Gustavo Jiménez Pérez, male, member of the Civic Alliance-Chiapas was severely beaten on November 20th, 2005, by six men who forced their way into his house and threatened to kill him.
Perez and his housemate, Luis Gabriel Ramírez Cuevas, (also male), have recently been involved in exposing alleged official corruption in the distribution of humanitarian relief in the aftermath of Hurricane Stan, which struck Southern Mexico in October. Both men are members of a grassroots organization promoting social activism called Alianza Cívica-Chiapas (Civic Alliance-Chiapas).
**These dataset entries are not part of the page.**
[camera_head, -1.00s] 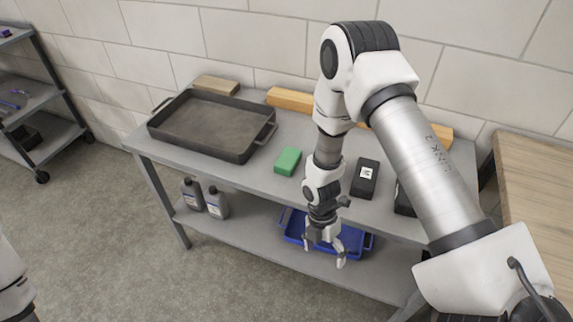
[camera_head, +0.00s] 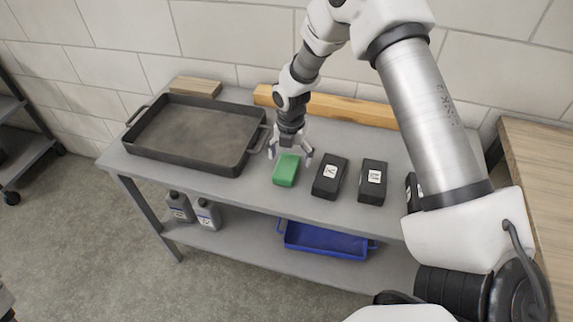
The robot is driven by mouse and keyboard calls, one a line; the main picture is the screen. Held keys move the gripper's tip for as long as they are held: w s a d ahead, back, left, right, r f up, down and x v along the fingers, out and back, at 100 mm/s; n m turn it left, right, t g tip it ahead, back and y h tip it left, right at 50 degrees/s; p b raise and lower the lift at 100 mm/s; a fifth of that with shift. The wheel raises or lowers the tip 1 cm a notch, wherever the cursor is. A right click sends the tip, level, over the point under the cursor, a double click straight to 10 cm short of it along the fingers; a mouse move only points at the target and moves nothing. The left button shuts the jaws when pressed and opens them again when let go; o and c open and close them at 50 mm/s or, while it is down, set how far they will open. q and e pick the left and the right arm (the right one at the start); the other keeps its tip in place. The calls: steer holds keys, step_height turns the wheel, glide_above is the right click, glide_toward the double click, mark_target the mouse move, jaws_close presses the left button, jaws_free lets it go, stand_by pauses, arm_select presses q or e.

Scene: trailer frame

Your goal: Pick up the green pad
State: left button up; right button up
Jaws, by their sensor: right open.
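The green pad (camera_head: 286,171) is a small green block lying on the grey metal table (camera_head: 232,192), to the right of the black tray. My right gripper (camera_head: 290,157) is open, with its fingers spread just above and behind the pad's far end. The fingers appear to be on either side of the pad's far end; whether they touch it I cannot tell. Nothing is held. My left gripper is not in view.
A black tray (camera_head: 160,161) stands left of the pad. Labelled black boxes (camera_head: 329,179) (camera_head: 372,184) stand close on the right. A wooden beam (camera_head: 350,110) and wooden block (camera_head: 195,86) lie at the back. A blue tray (camera_head: 325,242) and grey bottles (camera_head: 207,215) are on the lower shelf.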

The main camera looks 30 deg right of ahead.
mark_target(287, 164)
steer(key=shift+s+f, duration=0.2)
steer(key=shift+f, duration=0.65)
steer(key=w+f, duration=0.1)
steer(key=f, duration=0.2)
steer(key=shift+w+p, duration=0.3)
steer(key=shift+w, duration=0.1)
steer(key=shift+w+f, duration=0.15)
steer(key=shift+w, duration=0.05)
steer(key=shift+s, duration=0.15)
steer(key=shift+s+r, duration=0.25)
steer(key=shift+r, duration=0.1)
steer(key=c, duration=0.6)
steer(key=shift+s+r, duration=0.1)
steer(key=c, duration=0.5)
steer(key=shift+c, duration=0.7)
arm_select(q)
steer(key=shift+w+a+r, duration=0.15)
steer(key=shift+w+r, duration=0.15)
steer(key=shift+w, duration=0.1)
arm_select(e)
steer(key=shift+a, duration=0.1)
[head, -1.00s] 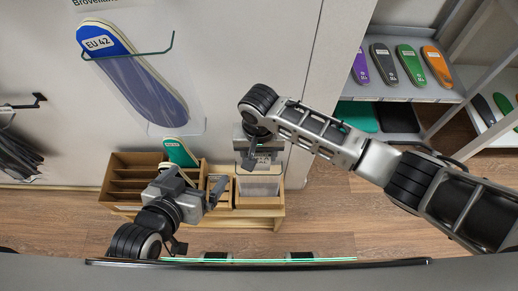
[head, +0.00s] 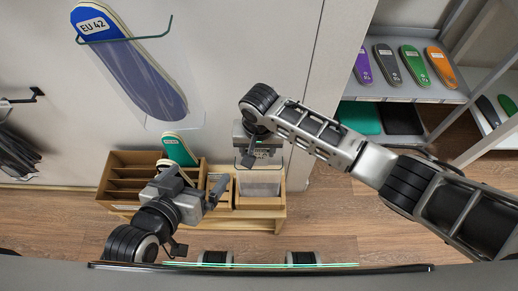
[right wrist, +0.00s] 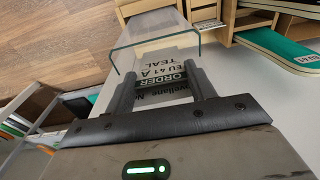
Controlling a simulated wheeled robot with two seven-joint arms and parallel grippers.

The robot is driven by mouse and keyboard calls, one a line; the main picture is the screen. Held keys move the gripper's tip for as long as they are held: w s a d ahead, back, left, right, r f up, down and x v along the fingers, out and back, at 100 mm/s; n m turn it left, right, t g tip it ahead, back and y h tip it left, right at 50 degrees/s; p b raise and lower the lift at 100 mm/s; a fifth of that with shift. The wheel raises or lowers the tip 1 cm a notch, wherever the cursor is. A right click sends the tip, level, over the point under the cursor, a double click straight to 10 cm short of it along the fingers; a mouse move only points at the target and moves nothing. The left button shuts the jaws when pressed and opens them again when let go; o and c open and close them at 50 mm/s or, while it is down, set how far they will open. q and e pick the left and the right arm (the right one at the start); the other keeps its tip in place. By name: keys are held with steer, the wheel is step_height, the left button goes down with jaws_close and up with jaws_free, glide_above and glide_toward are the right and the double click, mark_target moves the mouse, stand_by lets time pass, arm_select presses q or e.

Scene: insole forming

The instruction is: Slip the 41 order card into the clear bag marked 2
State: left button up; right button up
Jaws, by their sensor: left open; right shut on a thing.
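My right gripper (head: 258,158) is shut on the order card (right wrist: 170,75), whose printing in the right wrist view reads ORDER, EU 41 A, TEAL. A clear bag (head: 260,184) with a wire-like rim is just below this gripper, and it shows ahead of the fingers in the right wrist view (right wrist: 152,52). The card and the rim overlap in that view; I cannot tell whether the card is inside the mouth. No mark 2 is readable. My left gripper (head: 197,184) is open and empty in front of the wooden box, left of the bag.
A wooden box (head: 125,185) with slots stands on a low bench. A teal insole (head: 180,150) leans at its back. A large blue insole labelled EU 42 (head: 140,75) is at upper left, with clear film and a green wire. Shelves (head: 425,95) with coloured insoles stand at right.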

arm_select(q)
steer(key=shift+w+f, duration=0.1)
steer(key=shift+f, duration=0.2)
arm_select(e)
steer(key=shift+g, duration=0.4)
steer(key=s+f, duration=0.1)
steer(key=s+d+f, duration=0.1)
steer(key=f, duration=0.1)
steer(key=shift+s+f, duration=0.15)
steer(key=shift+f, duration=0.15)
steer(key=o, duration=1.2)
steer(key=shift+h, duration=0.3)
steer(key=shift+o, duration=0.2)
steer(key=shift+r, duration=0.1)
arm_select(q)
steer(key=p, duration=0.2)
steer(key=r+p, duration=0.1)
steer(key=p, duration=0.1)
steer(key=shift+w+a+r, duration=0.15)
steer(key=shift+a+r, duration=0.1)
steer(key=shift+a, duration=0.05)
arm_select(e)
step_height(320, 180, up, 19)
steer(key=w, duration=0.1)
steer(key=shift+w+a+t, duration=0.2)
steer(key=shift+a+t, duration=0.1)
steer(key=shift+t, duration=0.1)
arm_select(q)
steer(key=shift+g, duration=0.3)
Amnesty International believes this may be the reason for the attack, and fears that both men are in danger.
According to Gustavo’s testimony, at around 9.30pm on November 20th, 2005 he heard someone knocking at his front door. When he went to answer it, six men carrying knives stormed into the house, pushing him violently. They cut his face and neck, and kicked him in the head. While they were beating him they told him, “We have come to kill you”. As he lay on the floor he overheard one of them saying, “let’s go, he is already dead”. They left the house, taking the TV, the VCR and a backpack containing valuables including an identification card and a bank card.
At around 10pm, on the same night, Luis Gabriel Ramírez Cuevas returned home to find Gustavo Jiménez almost unconscious. It is not clear whether the six men intended to attack Gustavo Jiménez or Gabriel Ramírez, since both have been working to expose alleged corruption.
At approx. 2:30pm on November 22nd, 2005, Gustavo Jiménez and Gabriel Ramírez Cuevas were returning to their house from a press conference organized to condemn the November 20th, 2005, attack. They were accompanied by a lawyer from a local human rights organization, the Centro de Derechos Humanos Fray Bartolomé de las Casas, when they saw a man inside their house. Fearing their own danger, they left. The intruder ran away from the house, but not before having searched the place thoroughly, yet had taken nothing.
Gustavo Jiménez and Gabriel Ramírez have now filed a complaint with the State Attorney General’s Office (Fiscalía General de Justicia del Estado).
In October 2005 Enrique Zamora, director of the newspaper El Orbe in Tlapachula, Chiapas, was detained overnight by police and interrogated under harsh libel legislation, which came into effect in May 2004. His newspaper had repeatedly reported allegations of official corruption in the response to Hurricane Stan.